# [Exercise directions]
Copy all of the material exactly. Pictures are not to appear in the copy.

# [Source excerpt]

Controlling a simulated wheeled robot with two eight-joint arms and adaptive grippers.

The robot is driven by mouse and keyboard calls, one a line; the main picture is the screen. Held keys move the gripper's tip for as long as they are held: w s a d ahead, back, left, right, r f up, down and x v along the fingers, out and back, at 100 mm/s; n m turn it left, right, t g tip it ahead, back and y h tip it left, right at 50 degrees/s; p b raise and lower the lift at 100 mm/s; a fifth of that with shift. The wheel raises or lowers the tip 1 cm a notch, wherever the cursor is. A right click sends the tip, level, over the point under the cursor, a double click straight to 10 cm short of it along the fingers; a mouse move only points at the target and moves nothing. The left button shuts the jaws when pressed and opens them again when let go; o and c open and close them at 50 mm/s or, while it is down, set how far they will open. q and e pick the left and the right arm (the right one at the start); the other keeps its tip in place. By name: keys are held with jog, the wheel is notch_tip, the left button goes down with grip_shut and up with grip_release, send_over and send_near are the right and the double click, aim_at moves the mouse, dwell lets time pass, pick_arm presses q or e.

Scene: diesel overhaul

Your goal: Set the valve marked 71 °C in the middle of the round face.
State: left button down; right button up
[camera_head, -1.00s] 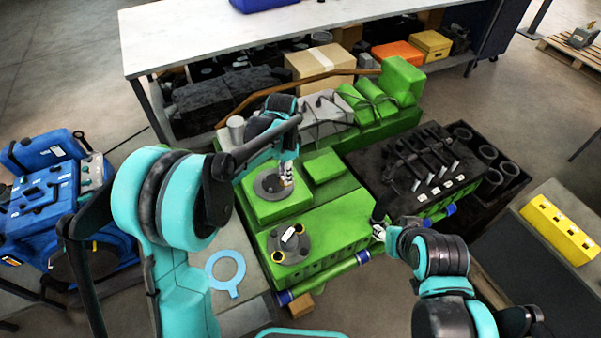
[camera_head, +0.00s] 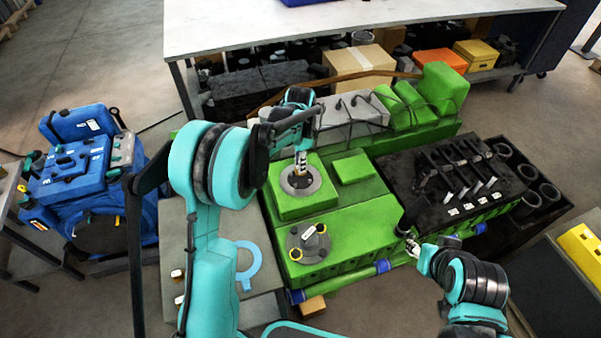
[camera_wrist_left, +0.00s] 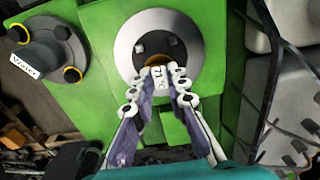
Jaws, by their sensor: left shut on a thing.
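My left gripper (camera_head: 301,168) is shut on the valve marked 71 °C, over the round face. In the left wrist view, the valve (camera_wrist_left: 163,73) shows a white label and a brownish rounded edge between the fingertips (camera_wrist_left: 158,85). The round face (camera_head: 296,187) is a grey ring with a dark middle on a green block; it also shows in the left wrist view (camera_wrist_left: 185,27). The valve overlaps the lower part of the dark middle there; I cannot tell whether it touches. My right gripper (camera_head: 412,246) is beside a dark pipe end at the green engine's right; its jaws are unclear.
A grey flange (camera_head: 308,241) labelled Water (camera_wrist_left: 38,68) with yellow-ringed holes stands nearby on the green engine. A light blue ring (camera_head: 247,265) and small labelled parts (camera_head: 178,273) lie on the left table. A blue engine (camera_head: 85,165) stands farther left.

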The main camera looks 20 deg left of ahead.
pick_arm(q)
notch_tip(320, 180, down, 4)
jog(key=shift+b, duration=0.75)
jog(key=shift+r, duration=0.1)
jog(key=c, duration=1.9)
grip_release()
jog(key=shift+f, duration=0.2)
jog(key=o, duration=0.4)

# [Exercise response]
Controlling a simulated wheeled robot with two eight-joint arms and adaptive grippers.

The robot is driven by mouse and keyboard calls, one a line; the main picture is the screen. Held keys move the gripper's tip for as long as they are held: w s a d ahead, back, left, right, r f up, down and x v along the fingers, out and back, at 100 mm/s; n m turn it left, right, t g tip it ahead, back and y h tip it left, right at 50 degrees/s; p b raise and lower the lift at 100 mm/s; a fifth of that with shift. The wheel raises or lowers the tip 1 cm a notch, wherever the cursor is. A right click sends the tip, level, over the point under the cursor, a double click straight to 10 cm short of it along the fingers; a mouse move only points at the target and moves nothing. The left button shuts the jaws when pressed and opens them again when let go; o and c open and close them at 50 mm/s or, while it is down, set how far they will open. q and e pick the left and the right arm (the right one at the start); the other keeps its tip in place. By name: keys are held with jog, the wheel is notch_tip, the left button goes down with grip_shut and up with grip_release, send_over and send_near are the right and the double click, aim_at moves the mouse, dwell lets time pass, pick_arm presses q or e.

Scene: diesel overhaul

Your goal: Set the valve marked 71 °C in the middle of the round face.
State: left button down; right button up
[camera_head, -1.00s] 
[camera_head, +0.00s] 
[camera_wrist_left, +0.00s] 
Jaws, by their sensor: left shut on a thing.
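My left gripper (camera_head: 301,168) is shut on the valve marked 71 °C, over the round face. In the left wrist view, the valve (camera_wrist_left: 163,73) shows a white label and a brownish rounded edge between the fingertips (camera_wrist_left: 158,85). The round face (camera_head: 296,187) is a grey ring with a dark middle on a green block; it also shows in the left wrist view (camera_wrist_left: 185,27). The valve overlaps the lower part of the dark middle there; I cannot tell whether it touches. My right gripper (camera_head: 412,246) is beside a dark pipe end at the green engine's right; its jaws are unclear.
A grey flange (camera_head: 308,241) labelled Water (camera_wrist_left: 38,68) with yellow-ringed holes stands nearby on the green engine. A light blue ring (camera_head: 247,265) and small labelled parts (camera_head: 178,273) lie on the left table. A blue engine (camera_head: 85,165) stands farther left.

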The main camera looks 20 deg left of ahead.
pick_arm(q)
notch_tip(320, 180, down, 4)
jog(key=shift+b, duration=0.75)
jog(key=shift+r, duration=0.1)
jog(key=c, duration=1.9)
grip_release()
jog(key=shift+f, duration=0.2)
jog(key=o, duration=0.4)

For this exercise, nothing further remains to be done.